Keeping on the subject of location, are there any plans to open additional double-level Space NK stores in the future?
I think that this store will be a very interesting test. In terms of how well this works and how well we can get people to flow between the two floors, it will likely dictate whether we do more. So, we'll be watching this with real interest and if it works, I think for certain we would look at doing more. It also really depends on the buildings. Some of our stores already have other floors. So, if this works we might look at some of those and add retail space perhaps.
Finally, how does in-store retail compare to ecommerce for Space NK?

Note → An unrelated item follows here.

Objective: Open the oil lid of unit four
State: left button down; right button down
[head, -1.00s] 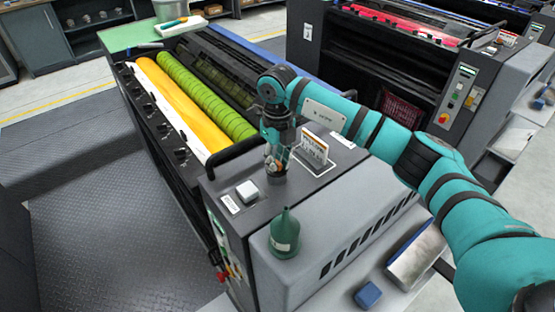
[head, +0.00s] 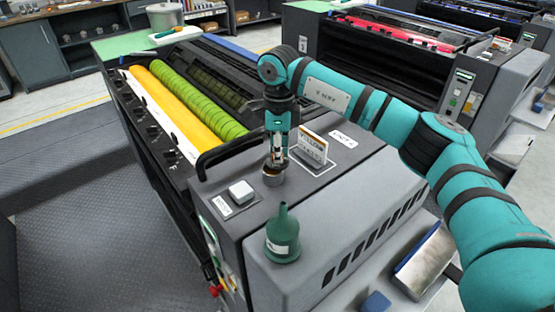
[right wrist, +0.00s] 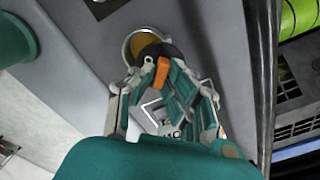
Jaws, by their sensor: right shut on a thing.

Ecommerce equates to just over half of our business now, but stores are incredibly important! Thinking about the idea that "the high street is dead", you only have to walk around Covent Garden and see that it really isn't - It's doing well.
For Space NK, it's all about allowing customers to shop how, when and where they like. In-store and ecommerce fit together. You've got the convenience of ecommerce but then the discovery of being in a store. In-store there's the smell, texture, shade-matching and all of these things that are important parts of shopping. For me, I really want to go into a shop and have an emotional connection. I think in-store retail is really important.